Archaeologists are hoping to discover where the people who built a world famous Neolithic stone monument lived.
The ancient site of Avebury in Wiltshire includes an inner circle of great standing stones, enclosing two more stone circles, each with a central feature.
Some people say Avebury is more impressive than its neighbour Stonehenge and together they have achieved international recognition as a World Heritage Site.
The site being dug was first discovered by marmalade heir Alexander Keiller 80 years ago and is crammed with Neolithic stone tools and pottery lying just inches below the turf.
A team of experts from the National Trust, Southampton and Leicester universities and Allen Environmental Archaeology are currently in the middle of a three-week dig – having spent the last three years investigating the area.
“Avebury’s prehistoric monuments are justly world famous but one of the questions I’m most often asked is where the people who built and used them lived,” said Nick Snashall, the National Trust’s archaeologist for Stonehenge and Avebury World Heritage Site.
“This landscape has been studied by antiquaries and archaeologists for almost 400 years, which makes it all the more astonishing that we had no idea where its Neolithic and Bronze Age residents lived or what they did in their daily lives.
“So a few years ago a group of us decided it was about time we changed that and teamed up to form the Between the Monuments Project.
“We’re trying to put the people back into Avebury. It sounds straightforward, but the houses the first farmers built are incredibly rare and difficult to spot.
“Finding stone circles and burial mounds is a doddle in comparison.”

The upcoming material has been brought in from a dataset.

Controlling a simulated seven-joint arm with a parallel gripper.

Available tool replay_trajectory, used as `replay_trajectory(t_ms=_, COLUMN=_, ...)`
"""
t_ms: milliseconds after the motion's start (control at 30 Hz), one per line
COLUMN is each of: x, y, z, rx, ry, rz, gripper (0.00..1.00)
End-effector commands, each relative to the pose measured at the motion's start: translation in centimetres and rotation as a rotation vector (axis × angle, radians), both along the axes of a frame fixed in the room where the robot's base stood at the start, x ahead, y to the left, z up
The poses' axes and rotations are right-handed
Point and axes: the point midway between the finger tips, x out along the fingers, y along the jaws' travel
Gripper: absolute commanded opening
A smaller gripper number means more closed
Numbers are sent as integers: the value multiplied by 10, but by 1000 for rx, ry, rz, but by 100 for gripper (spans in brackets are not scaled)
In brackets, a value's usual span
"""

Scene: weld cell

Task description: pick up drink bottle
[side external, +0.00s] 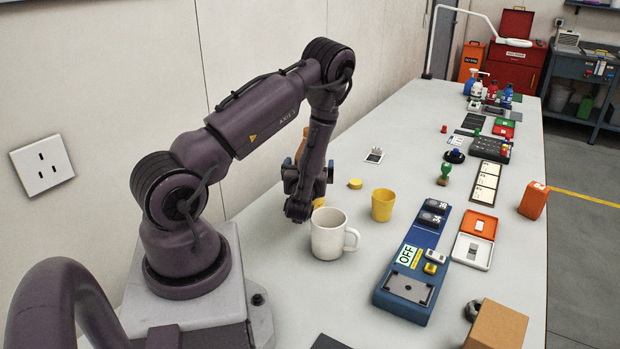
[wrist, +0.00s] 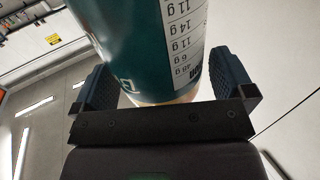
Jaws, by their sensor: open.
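The drink bottle (wrist: 150,40) fills the upper middle of the wrist view. It has a teal label with a white printed panel of gram figures and a tan end near my palm. My gripper (wrist: 160,68) is open, with one dark ridged finger on each side of the bottle. Whether either finger touches it cannot be told. In the side view my gripper (side external: 302,198) is low over the table behind the white mug. A tan and yellow shape shows partly behind it, mostly hidden by my arm; it may be the bottle.
A white mug (side external: 328,234) stands just in front of my gripper, with a yellow cup (side external: 383,205) to its right. A yellow disc (side external: 355,184) lies behind them. A blue fixture (side external: 415,266) and an orange container (side external: 534,200) are farther right. The wall is at left.

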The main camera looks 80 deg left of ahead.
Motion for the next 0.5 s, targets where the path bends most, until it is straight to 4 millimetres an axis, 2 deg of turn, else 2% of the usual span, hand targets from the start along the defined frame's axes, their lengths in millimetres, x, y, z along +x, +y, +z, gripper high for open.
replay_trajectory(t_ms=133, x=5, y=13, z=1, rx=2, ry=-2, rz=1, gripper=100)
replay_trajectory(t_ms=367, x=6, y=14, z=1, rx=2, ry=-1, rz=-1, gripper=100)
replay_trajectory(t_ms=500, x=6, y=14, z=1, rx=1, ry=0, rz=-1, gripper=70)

The team sifted through the records at the Avebury museum and Mr Keiller’s trail led them back to the West Kennet Avenue site.

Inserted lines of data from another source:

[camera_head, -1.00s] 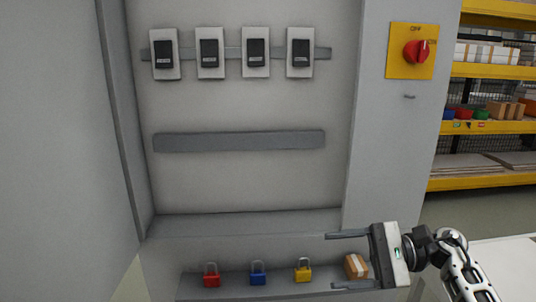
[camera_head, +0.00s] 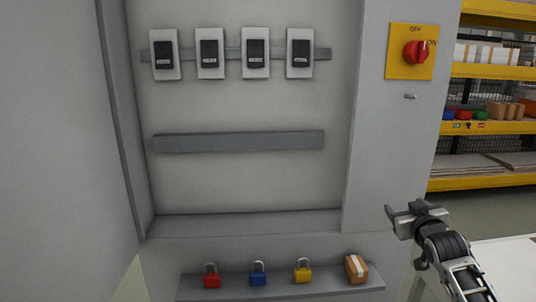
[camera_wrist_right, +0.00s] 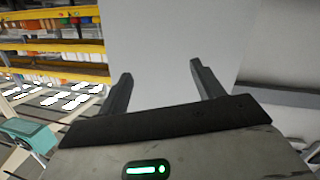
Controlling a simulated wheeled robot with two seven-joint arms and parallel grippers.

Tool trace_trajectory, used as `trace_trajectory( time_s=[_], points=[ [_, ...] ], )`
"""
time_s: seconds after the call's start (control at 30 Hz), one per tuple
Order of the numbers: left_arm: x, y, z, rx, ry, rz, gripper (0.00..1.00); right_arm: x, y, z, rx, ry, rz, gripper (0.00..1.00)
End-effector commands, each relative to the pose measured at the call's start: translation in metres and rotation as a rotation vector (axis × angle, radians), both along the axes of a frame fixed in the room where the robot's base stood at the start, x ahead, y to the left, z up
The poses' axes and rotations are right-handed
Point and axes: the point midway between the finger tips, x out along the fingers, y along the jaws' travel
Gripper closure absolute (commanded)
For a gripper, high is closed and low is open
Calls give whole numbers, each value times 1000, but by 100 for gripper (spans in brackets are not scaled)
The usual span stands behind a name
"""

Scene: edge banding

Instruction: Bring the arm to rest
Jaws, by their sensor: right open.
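My right gripper (camera_head: 402,212) is at the lower right of the head view, in front of the cabinet's right side and apart from it. In the right wrist view its two fingers (camera_wrist_right: 162,85) stand wide apart with nothing between them. The gripper is open and empty. My left gripper is not in view.
A red rotary switch (camera_head: 416,51) sits on a yellow plate. Storage racks (camera_head: 490,128) stand behind at right.

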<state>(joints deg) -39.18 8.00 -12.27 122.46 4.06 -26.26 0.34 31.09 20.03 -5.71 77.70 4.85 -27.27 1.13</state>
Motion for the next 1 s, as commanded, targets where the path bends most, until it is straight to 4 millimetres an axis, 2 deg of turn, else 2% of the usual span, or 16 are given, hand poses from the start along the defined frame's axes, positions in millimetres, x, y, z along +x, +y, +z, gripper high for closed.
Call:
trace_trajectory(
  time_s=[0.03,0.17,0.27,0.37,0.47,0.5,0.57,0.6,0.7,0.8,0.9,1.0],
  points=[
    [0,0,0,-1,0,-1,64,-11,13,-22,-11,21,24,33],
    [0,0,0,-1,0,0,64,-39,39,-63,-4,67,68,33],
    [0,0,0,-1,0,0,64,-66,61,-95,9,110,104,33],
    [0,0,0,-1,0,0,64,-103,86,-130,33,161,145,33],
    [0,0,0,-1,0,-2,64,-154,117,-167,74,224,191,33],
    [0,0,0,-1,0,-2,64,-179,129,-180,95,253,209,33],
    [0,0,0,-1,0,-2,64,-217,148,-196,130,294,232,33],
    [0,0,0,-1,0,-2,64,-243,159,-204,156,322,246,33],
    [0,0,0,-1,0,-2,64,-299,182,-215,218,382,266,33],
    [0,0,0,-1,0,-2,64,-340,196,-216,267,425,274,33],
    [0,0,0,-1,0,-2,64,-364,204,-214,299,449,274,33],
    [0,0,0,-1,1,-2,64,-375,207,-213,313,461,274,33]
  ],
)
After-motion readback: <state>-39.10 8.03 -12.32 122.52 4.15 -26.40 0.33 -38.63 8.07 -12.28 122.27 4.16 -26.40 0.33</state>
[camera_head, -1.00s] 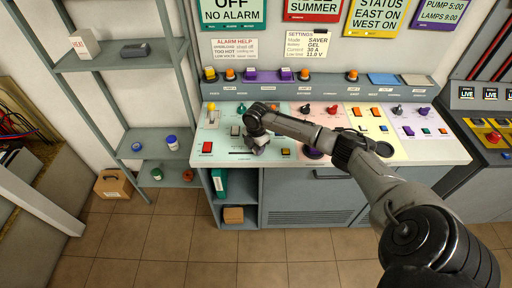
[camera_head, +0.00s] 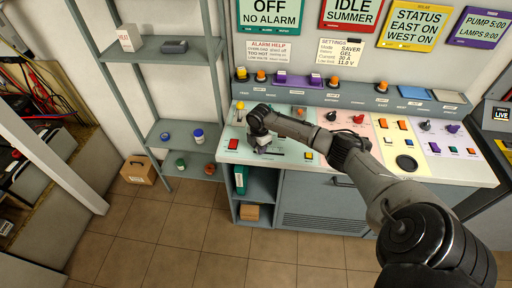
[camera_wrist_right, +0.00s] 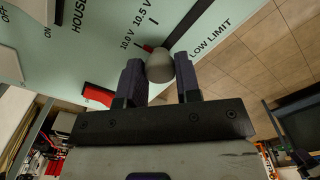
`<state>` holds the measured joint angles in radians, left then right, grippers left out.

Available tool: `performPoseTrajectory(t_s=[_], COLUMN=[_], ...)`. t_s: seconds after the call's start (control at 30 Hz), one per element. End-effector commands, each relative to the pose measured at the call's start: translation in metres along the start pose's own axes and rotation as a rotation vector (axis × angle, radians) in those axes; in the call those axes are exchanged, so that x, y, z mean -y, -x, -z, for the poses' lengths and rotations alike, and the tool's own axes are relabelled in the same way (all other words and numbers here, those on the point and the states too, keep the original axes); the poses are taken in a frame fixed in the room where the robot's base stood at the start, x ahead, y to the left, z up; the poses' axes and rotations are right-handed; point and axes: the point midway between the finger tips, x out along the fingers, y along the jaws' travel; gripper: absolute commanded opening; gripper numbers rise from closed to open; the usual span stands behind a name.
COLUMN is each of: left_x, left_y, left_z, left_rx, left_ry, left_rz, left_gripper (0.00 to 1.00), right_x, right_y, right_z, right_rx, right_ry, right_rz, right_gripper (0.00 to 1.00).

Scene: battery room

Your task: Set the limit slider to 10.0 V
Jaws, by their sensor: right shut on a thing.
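In the right wrist view, the grey knob of the limit slider (camera_wrist_right: 160,67) stands between the two fingers of my right gripper (camera_wrist_right: 160,80), which are shut on it. The knob is at the end of the dark slot nearest the "10.0 V" label (camera_wrist_right: 130,38), by a small red mark. The "10.5 V" label (camera_wrist_right: 142,20) is just beyond, and "LOW LIMIT" is printed beside the slot. In the head view, my right gripper (camera_head: 261,144) is down at the front left of the panel, hiding most of the knob.
A red button (camera_head: 233,143) is just left of the gripper, and a yellow button (camera_head: 308,155) is to the right of the slot. Several knobs and switches cover the rest of the console (camera_head: 458,176). A shelf (camera_head: 160,51) stands at the left.

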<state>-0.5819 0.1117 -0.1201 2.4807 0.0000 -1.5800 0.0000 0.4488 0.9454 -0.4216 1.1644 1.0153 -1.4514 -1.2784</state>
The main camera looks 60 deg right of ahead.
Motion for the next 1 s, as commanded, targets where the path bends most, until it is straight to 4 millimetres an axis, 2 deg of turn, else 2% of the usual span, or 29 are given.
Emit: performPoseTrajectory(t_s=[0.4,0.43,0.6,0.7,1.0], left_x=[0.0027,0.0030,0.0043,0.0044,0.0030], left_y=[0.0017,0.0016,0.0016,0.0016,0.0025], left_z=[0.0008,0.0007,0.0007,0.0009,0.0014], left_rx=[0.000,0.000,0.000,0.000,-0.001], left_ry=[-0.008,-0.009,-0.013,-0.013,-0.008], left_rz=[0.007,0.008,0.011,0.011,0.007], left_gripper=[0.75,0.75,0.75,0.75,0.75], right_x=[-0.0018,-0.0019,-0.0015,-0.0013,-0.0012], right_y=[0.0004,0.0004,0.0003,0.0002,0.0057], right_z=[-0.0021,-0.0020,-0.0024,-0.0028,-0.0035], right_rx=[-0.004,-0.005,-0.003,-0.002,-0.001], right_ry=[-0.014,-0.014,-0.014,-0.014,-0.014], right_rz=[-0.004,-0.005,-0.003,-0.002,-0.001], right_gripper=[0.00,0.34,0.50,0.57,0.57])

Using his journals and drawings together with 21st century geophysical survey techniques, they relocated the spot.
What they found when they stripped back the turf amazed them. The remains of daily life 5,000 years ago lay perfectly preserved beneath their feet.
They found arrowheads, clusters of scrapers for working hide and plant materials, miniature flint saws and pottery.
“It’s quite astonishing, millions of people have visited this site over the years but few of them can have guessed what they were standing on,” Mr Snashall said.
“The finds have been coming up three or four at a time – in clusters.
“It’s as if the people were sitting here working away making arrowheads, scraping skins and carrying out their daily tasks and then they just got up and walked away.”
As well as the ancient artefacts, the team have unearthed the remains of a structure which they think may be an ancient house.
“If this does turn out to be a house we’ll have hit the jackpot,” he said.
“I could count the number of Middle Neolithic houses that have been found on the fingers of one hand.
“This site dates from a time when people are just starting to build the earliest parts of Avebury’s earthworks, so we could be looking at the home and workplace of the people who saw that happening.”